| EXERCISE TASK |
Begin with the line that contains "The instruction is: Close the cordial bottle", end with the line that contains "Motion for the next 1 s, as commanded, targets", and extract exactly that stretch of lines.

| RECORDS FOR THIS TASK |
↓
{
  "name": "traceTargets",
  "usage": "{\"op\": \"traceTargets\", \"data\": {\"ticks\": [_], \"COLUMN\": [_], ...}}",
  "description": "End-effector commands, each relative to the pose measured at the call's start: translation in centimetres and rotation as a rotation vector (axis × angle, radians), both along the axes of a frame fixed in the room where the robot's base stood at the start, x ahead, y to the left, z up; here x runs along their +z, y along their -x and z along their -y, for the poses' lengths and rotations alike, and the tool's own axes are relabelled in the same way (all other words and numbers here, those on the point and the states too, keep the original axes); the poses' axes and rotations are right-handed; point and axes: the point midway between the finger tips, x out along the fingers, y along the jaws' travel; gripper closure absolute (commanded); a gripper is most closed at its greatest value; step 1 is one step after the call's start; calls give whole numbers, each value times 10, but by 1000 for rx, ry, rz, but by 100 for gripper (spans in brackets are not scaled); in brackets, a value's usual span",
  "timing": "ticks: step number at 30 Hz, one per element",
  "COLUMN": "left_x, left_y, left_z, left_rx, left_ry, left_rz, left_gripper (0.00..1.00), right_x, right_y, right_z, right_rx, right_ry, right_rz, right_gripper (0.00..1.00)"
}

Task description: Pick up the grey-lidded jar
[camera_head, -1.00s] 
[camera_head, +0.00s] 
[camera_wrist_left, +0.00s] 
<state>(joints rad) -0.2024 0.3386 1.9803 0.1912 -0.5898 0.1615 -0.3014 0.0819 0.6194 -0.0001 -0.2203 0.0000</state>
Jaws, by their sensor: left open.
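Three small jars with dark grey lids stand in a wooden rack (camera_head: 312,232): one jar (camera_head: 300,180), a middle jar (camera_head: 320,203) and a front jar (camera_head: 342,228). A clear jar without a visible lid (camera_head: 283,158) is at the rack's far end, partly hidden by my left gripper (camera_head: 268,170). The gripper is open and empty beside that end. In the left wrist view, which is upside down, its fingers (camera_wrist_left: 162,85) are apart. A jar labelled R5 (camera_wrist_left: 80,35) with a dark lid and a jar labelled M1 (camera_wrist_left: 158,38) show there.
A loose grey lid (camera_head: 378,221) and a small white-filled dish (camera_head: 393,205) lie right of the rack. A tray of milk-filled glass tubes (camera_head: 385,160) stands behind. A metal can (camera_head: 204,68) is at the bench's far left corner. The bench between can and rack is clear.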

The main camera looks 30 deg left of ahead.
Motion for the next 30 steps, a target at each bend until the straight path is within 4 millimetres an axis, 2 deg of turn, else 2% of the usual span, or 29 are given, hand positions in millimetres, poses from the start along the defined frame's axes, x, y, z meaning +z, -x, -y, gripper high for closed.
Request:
↑
↓
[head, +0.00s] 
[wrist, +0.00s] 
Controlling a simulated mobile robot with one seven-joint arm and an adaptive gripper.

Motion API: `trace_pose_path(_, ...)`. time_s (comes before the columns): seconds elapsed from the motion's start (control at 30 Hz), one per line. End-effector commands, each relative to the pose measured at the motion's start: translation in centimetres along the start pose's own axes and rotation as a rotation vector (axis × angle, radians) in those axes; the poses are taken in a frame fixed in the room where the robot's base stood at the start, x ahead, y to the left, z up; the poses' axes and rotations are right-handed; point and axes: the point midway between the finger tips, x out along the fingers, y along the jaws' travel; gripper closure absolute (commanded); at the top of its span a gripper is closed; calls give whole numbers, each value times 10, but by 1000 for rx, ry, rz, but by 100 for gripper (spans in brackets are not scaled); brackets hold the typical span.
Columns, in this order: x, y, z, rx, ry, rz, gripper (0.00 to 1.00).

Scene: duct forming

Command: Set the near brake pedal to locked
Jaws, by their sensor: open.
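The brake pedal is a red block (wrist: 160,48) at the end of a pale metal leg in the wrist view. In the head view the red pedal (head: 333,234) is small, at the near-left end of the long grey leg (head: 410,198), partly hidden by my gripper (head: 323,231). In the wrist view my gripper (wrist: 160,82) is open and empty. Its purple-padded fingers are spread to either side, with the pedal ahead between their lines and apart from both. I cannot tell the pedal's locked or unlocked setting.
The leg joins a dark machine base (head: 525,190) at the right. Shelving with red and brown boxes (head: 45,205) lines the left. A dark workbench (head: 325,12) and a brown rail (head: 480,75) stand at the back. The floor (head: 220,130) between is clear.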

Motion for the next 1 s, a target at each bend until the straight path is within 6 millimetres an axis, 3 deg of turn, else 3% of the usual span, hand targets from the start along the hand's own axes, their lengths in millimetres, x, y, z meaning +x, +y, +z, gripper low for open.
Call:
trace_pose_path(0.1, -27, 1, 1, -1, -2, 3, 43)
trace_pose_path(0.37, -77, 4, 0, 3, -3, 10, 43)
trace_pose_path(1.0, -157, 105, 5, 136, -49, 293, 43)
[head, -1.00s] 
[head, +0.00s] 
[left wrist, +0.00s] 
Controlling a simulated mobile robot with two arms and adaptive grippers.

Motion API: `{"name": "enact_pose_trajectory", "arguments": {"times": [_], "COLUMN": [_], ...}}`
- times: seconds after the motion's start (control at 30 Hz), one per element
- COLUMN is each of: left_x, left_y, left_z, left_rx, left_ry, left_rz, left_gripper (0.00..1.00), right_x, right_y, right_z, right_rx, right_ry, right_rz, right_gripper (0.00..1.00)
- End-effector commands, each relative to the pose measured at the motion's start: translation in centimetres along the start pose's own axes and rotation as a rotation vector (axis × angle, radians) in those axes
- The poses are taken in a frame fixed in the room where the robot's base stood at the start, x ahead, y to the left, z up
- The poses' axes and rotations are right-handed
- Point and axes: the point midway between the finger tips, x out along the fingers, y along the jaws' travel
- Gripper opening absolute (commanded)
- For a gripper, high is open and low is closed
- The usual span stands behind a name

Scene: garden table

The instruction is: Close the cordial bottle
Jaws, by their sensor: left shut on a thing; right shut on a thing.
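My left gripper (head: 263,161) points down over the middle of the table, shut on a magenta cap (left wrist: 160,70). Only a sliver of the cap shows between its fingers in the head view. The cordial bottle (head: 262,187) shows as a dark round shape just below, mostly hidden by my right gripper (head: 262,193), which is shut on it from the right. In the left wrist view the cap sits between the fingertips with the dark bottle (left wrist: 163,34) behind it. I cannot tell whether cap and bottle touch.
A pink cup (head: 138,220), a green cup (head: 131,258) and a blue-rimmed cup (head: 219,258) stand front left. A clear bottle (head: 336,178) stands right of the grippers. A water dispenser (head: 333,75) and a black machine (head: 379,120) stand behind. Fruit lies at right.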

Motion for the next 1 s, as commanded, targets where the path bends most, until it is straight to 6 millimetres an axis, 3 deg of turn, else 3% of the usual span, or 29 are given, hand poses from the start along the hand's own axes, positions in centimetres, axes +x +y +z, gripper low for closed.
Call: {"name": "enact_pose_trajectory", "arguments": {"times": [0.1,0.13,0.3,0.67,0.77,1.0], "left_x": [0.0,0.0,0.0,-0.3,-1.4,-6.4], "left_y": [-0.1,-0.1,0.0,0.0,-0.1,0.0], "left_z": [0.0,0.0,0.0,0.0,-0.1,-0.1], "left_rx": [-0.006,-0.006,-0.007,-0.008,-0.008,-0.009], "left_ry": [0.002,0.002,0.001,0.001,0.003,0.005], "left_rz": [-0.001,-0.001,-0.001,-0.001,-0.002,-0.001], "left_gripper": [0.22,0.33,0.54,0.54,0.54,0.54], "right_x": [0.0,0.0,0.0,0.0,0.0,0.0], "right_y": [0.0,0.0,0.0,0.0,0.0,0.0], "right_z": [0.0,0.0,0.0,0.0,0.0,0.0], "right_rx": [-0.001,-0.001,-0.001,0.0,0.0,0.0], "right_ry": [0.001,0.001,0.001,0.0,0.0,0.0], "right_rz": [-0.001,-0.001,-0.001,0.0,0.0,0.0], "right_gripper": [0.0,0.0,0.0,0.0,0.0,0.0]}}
↑
↓
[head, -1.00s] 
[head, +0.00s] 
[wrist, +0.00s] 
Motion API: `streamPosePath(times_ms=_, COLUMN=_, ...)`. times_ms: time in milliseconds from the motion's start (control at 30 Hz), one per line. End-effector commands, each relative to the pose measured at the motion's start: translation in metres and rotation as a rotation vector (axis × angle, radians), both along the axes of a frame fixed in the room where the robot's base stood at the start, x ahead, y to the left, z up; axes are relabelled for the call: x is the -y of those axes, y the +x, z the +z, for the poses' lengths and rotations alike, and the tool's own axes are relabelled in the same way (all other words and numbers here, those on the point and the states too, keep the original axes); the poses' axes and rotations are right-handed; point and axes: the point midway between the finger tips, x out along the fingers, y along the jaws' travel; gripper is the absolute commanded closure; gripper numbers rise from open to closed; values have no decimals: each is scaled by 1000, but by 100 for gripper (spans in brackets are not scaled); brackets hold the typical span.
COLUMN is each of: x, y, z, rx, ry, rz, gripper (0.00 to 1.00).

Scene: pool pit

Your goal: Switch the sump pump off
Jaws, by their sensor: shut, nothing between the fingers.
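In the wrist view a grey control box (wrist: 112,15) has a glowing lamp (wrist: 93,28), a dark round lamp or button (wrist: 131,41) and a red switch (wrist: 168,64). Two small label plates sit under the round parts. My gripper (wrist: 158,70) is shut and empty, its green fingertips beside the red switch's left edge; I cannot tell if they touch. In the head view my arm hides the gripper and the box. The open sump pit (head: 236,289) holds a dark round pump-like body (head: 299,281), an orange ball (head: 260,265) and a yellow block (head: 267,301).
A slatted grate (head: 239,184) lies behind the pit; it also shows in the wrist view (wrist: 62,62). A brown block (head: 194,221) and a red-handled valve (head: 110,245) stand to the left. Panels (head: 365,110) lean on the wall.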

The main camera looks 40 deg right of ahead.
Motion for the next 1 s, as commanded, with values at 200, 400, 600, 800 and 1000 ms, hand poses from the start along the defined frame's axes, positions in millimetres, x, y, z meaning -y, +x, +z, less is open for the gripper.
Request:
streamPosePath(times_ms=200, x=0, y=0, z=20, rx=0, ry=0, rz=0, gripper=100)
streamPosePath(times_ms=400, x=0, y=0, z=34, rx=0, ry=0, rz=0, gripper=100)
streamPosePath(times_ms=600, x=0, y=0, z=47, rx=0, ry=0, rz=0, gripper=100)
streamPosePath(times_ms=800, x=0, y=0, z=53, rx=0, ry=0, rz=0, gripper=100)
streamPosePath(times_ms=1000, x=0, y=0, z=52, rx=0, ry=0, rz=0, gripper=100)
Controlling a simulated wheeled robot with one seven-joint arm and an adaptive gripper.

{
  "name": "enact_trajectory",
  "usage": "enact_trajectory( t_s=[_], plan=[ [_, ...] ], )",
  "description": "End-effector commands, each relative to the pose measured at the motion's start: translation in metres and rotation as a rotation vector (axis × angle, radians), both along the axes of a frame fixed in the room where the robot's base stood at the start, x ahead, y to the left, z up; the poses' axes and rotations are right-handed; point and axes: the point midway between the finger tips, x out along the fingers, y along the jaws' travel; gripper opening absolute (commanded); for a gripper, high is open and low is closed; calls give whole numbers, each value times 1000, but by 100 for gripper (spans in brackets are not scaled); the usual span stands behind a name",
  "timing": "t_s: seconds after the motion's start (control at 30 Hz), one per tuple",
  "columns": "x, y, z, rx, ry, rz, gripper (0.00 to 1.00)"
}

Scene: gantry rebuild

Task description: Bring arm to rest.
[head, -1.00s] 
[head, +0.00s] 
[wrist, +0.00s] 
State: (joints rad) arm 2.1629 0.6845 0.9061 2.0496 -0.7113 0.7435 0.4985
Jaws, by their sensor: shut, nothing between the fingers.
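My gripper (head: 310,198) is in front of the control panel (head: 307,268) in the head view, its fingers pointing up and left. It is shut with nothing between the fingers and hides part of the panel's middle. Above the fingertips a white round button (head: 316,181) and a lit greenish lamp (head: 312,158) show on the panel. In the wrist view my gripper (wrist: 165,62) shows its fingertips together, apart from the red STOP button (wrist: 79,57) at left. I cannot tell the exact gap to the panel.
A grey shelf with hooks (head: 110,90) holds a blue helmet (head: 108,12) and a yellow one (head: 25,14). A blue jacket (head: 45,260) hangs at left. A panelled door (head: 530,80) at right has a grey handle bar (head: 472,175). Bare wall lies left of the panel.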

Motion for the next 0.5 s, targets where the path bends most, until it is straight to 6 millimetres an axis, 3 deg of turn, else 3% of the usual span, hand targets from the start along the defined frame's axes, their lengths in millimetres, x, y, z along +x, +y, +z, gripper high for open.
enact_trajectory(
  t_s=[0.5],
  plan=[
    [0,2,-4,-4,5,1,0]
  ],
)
↑
| RIGHT ANSWER |
The instruction is: Close the cordial bottle
Jaws, by their sensor: left shut on a thing; right shut on a thing.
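My left gripper (head: 263,161) points down over the middle of the table, shut on a magenta cap (left wrist: 160,70). Only a sliver of the cap shows between its fingers in the head view. The cordial bottle (head: 262,187) shows as a dark round shape just below, mostly hidden by my right gripper (head: 262,193), which is shut on it from the right. In the left wrist view the cap sits between the fingertips with the dark bottle (left wrist: 163,34) behind it. I cannot tell whether cap and bottle touch.
A pink cup (head: 138,220), a green cup (head: 131,258) and a blue-rimmed cup (head: 219,258) stand front left. A clear bottle (head: 336,178) stands right of the grippers. A water dispenser (head: 333,75) and a black machine (head: 379,120) stand behind. Fruit lies at right.

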Motion for the next 1 s, as commanded, targets where the path bends most, until it is straight to 6 millimetres an axis, 3 deg of turn, else 3% of the usual span, or 29 are given, hand poses from the start along the hand's own axes, positions in centimetres, axes +x +y +z, gripper low for closed.

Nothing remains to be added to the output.